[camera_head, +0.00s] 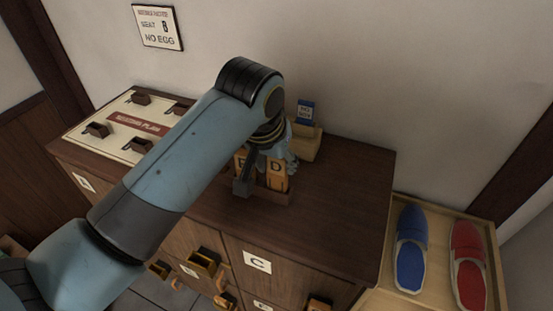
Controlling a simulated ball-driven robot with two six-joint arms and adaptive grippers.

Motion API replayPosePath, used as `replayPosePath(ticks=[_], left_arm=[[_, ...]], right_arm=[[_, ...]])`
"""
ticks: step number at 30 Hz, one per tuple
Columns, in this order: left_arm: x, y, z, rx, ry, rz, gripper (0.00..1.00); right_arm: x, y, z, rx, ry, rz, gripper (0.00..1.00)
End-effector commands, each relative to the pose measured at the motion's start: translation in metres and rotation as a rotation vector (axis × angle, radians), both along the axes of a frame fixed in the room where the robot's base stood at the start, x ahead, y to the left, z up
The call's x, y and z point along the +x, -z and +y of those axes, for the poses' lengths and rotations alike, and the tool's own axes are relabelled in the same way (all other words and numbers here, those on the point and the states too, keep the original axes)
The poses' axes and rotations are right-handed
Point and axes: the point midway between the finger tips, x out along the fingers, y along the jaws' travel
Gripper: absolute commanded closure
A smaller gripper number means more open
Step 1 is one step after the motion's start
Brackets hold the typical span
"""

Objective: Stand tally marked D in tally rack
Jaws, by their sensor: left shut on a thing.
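The tally marked D (276,174) is a light wooden tag standing upright in the brown tally rack (270,195) on top of the cabinet. My left gripper (262,168) reaches down over the rack and is shut on the tally marked D, its fingers partly hidden by my own arm. Another wooden tally (240,161) stands left of it, its letter partly covered by a dark finger. Whether the D tally's foot touches the rack floor is hidden by the rack's front. My right gripper is not in view.
A board with dark sliders (133,121) lies at the left of the cabinet top. A small wooden holder with a blue card (305,112) stands behind the gripper. The cabinet top (345,190) is clear at the right.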

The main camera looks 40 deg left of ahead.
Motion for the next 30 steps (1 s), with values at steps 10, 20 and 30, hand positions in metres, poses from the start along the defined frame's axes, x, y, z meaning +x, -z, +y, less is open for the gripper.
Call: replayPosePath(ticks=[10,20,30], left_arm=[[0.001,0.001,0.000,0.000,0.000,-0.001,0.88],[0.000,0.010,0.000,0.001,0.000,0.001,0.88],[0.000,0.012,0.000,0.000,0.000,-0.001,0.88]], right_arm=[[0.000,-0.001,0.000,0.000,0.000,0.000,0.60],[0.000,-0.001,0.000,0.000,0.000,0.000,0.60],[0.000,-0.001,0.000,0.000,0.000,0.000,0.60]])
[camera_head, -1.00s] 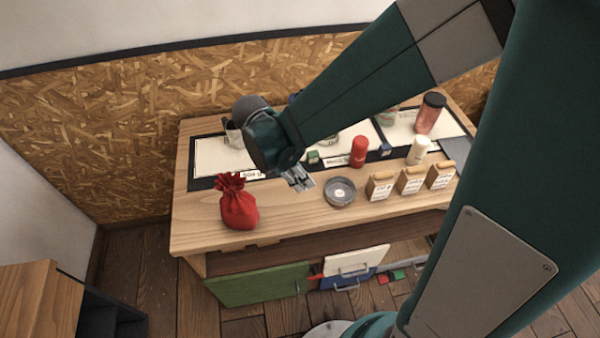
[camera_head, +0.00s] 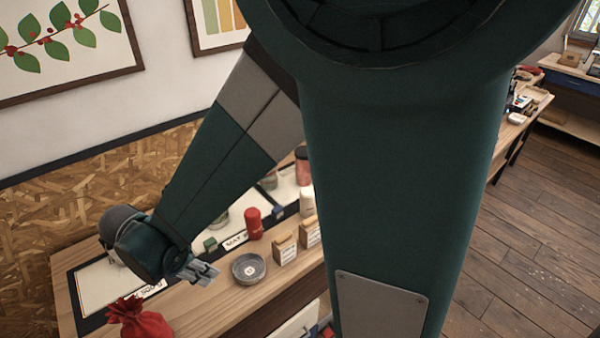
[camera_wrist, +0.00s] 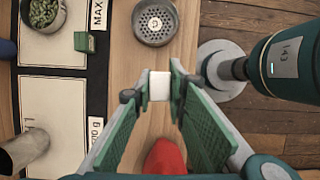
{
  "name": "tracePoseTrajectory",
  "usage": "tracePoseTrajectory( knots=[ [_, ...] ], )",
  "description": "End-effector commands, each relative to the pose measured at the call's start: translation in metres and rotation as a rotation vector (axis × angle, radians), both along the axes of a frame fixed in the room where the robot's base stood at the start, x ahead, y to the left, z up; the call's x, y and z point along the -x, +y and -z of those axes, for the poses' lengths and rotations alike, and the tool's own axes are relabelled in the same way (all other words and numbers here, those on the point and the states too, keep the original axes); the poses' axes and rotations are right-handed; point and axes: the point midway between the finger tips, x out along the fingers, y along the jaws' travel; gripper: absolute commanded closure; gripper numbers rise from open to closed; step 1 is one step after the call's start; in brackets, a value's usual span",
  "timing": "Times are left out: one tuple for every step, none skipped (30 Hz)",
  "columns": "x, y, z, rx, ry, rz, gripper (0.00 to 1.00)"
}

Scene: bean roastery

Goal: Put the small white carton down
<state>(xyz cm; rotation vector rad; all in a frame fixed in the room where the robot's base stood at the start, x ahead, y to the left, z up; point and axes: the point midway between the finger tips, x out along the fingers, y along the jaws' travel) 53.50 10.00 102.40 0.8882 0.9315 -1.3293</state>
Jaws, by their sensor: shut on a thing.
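The small white carton (camera_wrist: 160,86) shows in the wrist view between my two fingertips. My gripper (camera_wrist: 161,88) is shut on it, with a finger against each side. Bare wooden tabletop lies around the carton in that view; I cannot tell whether it touches the wood or hangs above it. In the head view my gripper (camera_head: 205,273) is over the table's front strip, between the red pouch (camera_head: 140,322) and the round metal dish (camera_head: 249,267). I cannot make out the carton there.
White panels with black borders (camera_wrist: 52,112) lie left of my gripper in the wrist view, with a metal cup (camera_wrist: 22,151) and a green block (camera_wrist: 84,42). A red canister (camera_head: 253,223) and labelled bean boxes (camera_head: 285,249) stand further right in the head view.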

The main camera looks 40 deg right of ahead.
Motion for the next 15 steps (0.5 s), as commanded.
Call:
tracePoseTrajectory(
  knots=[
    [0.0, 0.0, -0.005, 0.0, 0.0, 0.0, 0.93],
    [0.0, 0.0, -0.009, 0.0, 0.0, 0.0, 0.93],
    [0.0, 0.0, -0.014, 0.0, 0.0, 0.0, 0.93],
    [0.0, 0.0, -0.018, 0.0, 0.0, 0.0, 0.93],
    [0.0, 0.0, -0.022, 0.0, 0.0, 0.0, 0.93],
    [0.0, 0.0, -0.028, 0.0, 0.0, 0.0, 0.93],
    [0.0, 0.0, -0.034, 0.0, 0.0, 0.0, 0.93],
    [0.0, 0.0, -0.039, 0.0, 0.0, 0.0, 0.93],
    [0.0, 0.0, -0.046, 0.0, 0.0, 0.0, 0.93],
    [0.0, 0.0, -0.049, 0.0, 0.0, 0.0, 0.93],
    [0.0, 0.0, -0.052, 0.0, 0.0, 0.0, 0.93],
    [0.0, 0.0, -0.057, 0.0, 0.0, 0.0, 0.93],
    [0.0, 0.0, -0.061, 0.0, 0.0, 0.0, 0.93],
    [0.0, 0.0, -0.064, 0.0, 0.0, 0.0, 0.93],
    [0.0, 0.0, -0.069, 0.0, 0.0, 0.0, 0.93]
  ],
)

→ **Do this**
Working from the data above, extract solely the lines from the one containing "at the motion's" through the one containing "Objective: Stand tally marked D in tally rack", exactly as they appear, both included.

→ **Correct output**
End-effector commands, each relative to the pose measured at the motion's start: translation in metres and rotation as a rotation vector (axis × angle, radians), both along the axes of a frame fixed in the room where the robot's base stood at the start, x ahead, y to the left, z up
The call's x, y and z point along the +x, -z and +y of those axes, for the poses' lengths and rotations alike, and the tool's own axes are relabelled in the same way (all other words and numbers here, those on the point and the states too, keep the original axes)
The poses' axes and rotations are right-handed
Point and axes: the point midway between the finger tips, x out along the fingers, y along the jaws' travel
Gripper: absolute commanded closure
A smaller gripper number means more open
Step 1 is one step after the motion's start
Brackets hold the typical span
"""

Objective: Stand tally marked D in tally rack

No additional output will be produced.